## Begin

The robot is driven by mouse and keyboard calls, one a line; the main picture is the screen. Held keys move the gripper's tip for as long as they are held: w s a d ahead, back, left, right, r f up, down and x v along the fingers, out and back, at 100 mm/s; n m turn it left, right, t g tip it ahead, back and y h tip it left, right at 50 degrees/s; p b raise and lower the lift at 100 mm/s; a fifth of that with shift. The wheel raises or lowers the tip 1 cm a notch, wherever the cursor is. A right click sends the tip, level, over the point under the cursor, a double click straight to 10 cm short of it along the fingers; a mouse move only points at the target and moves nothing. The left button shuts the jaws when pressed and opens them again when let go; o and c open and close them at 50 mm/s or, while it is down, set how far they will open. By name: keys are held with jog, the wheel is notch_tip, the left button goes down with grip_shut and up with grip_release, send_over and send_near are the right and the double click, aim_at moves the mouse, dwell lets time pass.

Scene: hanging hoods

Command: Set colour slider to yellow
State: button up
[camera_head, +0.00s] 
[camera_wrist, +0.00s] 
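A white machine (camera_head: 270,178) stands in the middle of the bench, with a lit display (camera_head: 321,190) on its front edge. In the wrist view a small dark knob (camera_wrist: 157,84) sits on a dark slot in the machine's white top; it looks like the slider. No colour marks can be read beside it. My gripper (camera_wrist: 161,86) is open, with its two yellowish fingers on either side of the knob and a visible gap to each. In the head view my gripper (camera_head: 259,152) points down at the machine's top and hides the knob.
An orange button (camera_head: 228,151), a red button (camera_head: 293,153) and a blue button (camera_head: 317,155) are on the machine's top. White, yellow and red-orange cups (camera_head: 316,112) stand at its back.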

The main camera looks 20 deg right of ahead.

## End

Find the word "right" and list each line it appears in.

**Solution to this problem**:
The robot is driven by mouse and keyboard calls, one a line; the main picture is the screen. Held keys move the gripper's tip for as long as they are held: w s a d ahead, back, left, right, r f up, down and x v along the fingers, out and back, at 100 mm/s; n m turn it left, right, t g tip it ahead, back and y h tip it left, right at 50 degrees/s; p b raise and lower the lift at 100 mm/s; a fifth of that with shift. The wheel raises or lowers the tip 1 cm a notch, wherever the cursor is. A right click sends the tip, level, over the point under the cursor, a double click straight to 10 cm short of it along the fingers; a mouse move only points at the target and moves nothing. The left button shuts the jaws when pressed and opens them again when let go; o and c open and close them at 50 mm/s or, while it is down, set how far they will open. By name: keys are held with jog, the wheel is notch_tip, the left button goes down with grip_shut and up with grip_release, send_over and send_near are the right and the double click, aim_at moves the mouse, dwell lets time pass.
The main camera looks 20 deg right of ahead.

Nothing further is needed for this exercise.